WORK INSTRUCTIONS> Word for word, give the material below again, minus any images.

COLLECTED DATA>
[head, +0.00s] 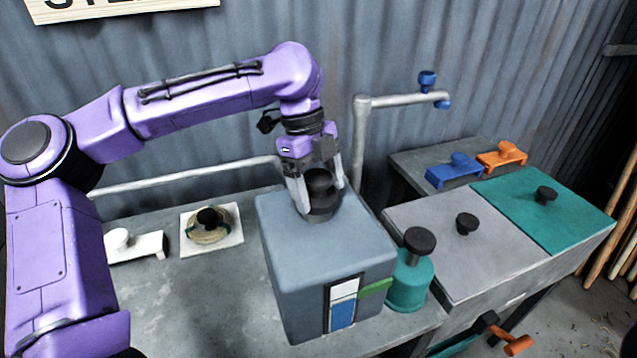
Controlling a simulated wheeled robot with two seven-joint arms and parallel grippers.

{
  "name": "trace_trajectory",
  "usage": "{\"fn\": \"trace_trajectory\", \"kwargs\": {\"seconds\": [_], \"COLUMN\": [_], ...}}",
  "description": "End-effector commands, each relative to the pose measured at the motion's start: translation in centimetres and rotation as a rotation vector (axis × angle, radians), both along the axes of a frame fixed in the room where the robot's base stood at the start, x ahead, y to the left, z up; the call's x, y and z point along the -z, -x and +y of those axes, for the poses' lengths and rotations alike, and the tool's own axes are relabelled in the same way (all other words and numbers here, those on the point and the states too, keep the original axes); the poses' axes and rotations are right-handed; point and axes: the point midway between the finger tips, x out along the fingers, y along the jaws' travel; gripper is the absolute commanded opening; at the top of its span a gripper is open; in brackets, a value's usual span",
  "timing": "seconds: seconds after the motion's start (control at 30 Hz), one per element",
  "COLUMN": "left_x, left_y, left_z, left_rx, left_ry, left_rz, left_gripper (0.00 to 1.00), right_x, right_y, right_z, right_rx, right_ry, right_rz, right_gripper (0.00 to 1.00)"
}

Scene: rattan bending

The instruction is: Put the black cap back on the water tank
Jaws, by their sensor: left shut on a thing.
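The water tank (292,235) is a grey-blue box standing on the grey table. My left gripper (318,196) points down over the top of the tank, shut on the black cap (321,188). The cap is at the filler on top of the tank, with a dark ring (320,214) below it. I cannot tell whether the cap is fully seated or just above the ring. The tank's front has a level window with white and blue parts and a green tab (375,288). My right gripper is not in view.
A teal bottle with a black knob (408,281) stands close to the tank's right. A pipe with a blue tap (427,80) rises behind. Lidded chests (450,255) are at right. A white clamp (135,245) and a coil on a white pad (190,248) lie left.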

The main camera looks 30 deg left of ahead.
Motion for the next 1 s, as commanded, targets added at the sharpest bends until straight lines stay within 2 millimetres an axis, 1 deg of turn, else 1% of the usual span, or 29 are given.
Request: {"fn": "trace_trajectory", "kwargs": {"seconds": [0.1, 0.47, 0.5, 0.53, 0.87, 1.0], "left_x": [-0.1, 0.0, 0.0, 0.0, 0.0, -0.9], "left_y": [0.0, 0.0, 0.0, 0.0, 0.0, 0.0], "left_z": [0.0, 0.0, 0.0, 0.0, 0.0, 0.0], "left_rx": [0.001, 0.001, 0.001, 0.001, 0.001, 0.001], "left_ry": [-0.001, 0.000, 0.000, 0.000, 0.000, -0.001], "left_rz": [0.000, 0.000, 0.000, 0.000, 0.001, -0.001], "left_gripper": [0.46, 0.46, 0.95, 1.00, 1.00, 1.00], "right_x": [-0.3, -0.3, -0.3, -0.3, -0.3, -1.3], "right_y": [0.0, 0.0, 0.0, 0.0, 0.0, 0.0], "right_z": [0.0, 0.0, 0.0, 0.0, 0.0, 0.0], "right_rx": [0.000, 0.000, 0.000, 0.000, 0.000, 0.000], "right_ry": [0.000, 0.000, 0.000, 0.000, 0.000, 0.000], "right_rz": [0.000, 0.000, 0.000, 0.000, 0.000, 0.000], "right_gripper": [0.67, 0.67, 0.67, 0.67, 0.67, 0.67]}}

FULL RESPONSE>
[head, +0.00s] 
Controlling a simulated wheeled robot with two seven-joint arms and parallel grippers.

{
  "name": "trace_trajectory",
  "usage": "{\"fn\": \"trace_trajectory\", \"kwargs\": {\"seconds\": [_], \"COLUMN\": [_], ...}}",
  "description": "End-effector commands, each relative to the pose measured at the motion's start: translation in centimetres and rotation as a rotation vector (axis × angle, radians), both along the axes of a frame fixed in the room where the robot's base stood at the start, x ahead, y to the left, z up; the call's x, y and z point along the -z, -x and +y of those axes, for the poses' lengths and rotations alike, and the tool's own axes are relabelled in the same way (all other words and numbers here, those on the point and the states too, keep the original axes); the poses' axes and rotations are right-handed; point and axes: the point midway between the finger tips, x out along the fingers, y along the jaws' travel; gripper is the absolute commanded opening; at the top of its span a gripper is open; in brackets, a value's usual span",
  "timing": "seconds: seconds after the motion's start (control at 30 Hz), one per element",
  "COLUMN": "left_x, left_y, left_z, left_rx, left_ry, left_rz, left_gripper (0.00 to 1.00), right_x, right_y, right_z, right_rx, right_ry, right_rz, right_gripper (0.00 to 1.00)"
}

Scene: rattan bending

The instruction is: Put the black cap back on the water tank
Jaws, by their sensor: left shut on a thing.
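The water tank (292,235) is a grey-blue box standing on the grey table. My left gripper (318,196) points down over the top of the tank, shut on the black cap (321,188). The cap is at the filler on top of the tank, with a dark ring (320,214) below it. I cannot tell whether the cap is fully seated or just above the ring. The tank's front has a level window with white and blue parts and a green tab (375,288). My right gripper is not in view.
A teal bottle with a black knob (408,281) stands close to the tank's right. A pipe with a blue tap (427,80) rises behind. Lidded chests (450,255) are at right. A white clamp (135,245) and a coil on a white pad (190,248) lie left.

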The main camera looks 30 deg left of ahead.
Motion for the next 1 s, as commanded, targets added at the sharpest bends until straight lines stay within 2 millimetres an axis, 1 deg of turn, else 1% of the usual span, or 29 are given.
Request: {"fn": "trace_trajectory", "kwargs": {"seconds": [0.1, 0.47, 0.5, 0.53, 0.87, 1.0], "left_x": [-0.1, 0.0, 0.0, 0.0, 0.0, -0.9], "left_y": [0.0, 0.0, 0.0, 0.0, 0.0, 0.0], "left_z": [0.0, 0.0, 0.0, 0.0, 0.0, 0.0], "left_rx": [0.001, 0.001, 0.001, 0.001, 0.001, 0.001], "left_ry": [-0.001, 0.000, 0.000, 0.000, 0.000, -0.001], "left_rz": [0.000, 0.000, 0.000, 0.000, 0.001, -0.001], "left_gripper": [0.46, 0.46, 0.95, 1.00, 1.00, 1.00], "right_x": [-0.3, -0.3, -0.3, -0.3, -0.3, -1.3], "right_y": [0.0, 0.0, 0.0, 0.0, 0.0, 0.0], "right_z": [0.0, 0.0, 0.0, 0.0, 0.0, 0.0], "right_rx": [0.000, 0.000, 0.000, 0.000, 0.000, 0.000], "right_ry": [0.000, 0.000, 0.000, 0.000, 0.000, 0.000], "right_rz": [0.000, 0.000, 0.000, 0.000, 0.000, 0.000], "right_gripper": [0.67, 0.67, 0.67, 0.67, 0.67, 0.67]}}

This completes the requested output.